I was rooting for America the moment I met her. She is outspoken and strong, not to mention incredibly dedicated to her family. And she is a wonderfully talented musician! I didn’t really buy America’s relationship with Aspen, but Kiera Cass had me hung over her words despite all the drama and love scenes between those two. On the other hand, from the moment America has her first encounter with “stuffy” Prince Maxon, I couldn’t help cheering for their friendship. They have an awkward relationship at first, but the transition from less-than-eager friends to a solid friendship blossoming into romance was very sweet to experience, especially through America’s eyes. The direct honesty between her and Maxon is rare in many romantic situations. And honestly, Prince Maxon really is an adorable character, from his confusion over crying women to his gentleman-like manners and sincere courtesy. He acts admirably toward all Selection girls, but his connection with America points toward the possibility of her being closer to winning the prize (and the ultimate romance) than she knows. They make a great couple, and their dialogues are some of the most entertaining and tender in the entire novel.
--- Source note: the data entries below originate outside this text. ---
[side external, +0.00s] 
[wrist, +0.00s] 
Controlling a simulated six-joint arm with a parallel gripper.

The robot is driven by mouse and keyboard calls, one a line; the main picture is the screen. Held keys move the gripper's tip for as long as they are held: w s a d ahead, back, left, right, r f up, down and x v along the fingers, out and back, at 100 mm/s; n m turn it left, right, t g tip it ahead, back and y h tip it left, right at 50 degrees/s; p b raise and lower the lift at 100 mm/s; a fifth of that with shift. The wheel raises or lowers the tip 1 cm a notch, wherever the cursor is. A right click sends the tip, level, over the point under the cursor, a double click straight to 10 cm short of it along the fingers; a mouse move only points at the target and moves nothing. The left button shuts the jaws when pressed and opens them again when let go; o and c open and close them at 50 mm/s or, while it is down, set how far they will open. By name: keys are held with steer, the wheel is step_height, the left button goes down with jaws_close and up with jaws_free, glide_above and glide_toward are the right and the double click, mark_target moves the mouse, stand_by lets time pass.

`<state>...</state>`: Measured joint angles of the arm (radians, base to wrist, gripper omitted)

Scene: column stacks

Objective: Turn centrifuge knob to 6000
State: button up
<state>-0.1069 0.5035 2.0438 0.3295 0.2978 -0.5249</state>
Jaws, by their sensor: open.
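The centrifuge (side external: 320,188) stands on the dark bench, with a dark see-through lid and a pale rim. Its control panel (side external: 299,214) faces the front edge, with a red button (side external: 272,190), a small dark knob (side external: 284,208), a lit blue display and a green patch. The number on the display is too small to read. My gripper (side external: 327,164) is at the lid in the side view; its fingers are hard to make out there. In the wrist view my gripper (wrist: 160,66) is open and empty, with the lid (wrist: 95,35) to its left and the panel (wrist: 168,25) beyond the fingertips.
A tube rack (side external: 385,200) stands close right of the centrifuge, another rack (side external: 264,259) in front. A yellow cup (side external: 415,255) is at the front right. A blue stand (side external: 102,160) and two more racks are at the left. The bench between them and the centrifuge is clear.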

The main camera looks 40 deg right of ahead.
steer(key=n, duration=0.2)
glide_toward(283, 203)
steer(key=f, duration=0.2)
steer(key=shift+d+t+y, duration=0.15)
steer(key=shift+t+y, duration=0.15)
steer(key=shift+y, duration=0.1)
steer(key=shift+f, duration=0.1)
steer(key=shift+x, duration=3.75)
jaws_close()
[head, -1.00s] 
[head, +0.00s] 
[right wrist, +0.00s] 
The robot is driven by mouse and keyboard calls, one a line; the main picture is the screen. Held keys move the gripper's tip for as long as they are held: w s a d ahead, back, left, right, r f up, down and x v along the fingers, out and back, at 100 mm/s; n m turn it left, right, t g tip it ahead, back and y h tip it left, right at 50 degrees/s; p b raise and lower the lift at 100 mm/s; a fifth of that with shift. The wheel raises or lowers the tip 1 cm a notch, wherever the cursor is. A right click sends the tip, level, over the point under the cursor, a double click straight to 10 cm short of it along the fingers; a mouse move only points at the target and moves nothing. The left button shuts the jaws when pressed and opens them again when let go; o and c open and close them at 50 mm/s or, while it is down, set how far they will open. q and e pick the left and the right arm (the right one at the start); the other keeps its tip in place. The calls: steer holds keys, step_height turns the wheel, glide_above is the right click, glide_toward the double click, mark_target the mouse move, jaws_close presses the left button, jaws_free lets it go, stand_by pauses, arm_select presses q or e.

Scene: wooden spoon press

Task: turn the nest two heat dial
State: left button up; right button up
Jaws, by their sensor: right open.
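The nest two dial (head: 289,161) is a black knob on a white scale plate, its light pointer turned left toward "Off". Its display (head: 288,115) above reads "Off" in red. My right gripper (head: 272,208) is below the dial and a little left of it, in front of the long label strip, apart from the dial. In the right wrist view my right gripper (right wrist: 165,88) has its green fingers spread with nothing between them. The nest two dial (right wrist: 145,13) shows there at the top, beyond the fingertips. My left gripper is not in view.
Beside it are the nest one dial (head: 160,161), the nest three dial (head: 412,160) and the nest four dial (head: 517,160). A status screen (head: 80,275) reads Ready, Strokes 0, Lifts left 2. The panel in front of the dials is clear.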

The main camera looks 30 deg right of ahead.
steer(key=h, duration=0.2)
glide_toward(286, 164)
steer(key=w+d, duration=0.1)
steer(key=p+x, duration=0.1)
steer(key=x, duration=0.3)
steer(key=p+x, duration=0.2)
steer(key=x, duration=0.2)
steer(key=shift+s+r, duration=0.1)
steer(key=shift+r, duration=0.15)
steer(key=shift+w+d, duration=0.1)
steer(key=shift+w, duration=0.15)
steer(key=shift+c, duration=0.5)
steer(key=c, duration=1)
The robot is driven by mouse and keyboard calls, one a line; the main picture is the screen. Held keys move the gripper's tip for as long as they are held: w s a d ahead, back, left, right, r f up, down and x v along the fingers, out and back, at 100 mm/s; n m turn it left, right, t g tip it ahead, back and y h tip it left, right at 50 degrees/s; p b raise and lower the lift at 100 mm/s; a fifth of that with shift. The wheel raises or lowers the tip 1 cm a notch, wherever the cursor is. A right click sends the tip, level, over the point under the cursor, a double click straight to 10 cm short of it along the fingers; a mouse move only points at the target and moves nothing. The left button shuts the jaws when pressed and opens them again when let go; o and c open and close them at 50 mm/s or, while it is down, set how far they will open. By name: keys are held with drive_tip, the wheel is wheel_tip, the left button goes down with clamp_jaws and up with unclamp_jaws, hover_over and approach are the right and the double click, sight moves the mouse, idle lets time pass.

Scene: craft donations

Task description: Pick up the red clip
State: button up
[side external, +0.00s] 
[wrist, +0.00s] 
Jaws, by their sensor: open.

It is interesting how “The Selection” so realistically creates a hypothetical scenario of what life could be like in the U.S.A. if the political world changed drastically in modern times. Cass chooses a path from the crossroads of “cause and effect” and paints an almost surreal picture of how that old adage is so true: history always repeats itself. America is the midst of a scene that is on the point of changing for better or worse, and I have a feeling she’ll be a major part of upcoming conflicts in Illéa. I can’t wait until “The Elite” comes out next spring and America comes back to narrate more of her story with Prince Maxon!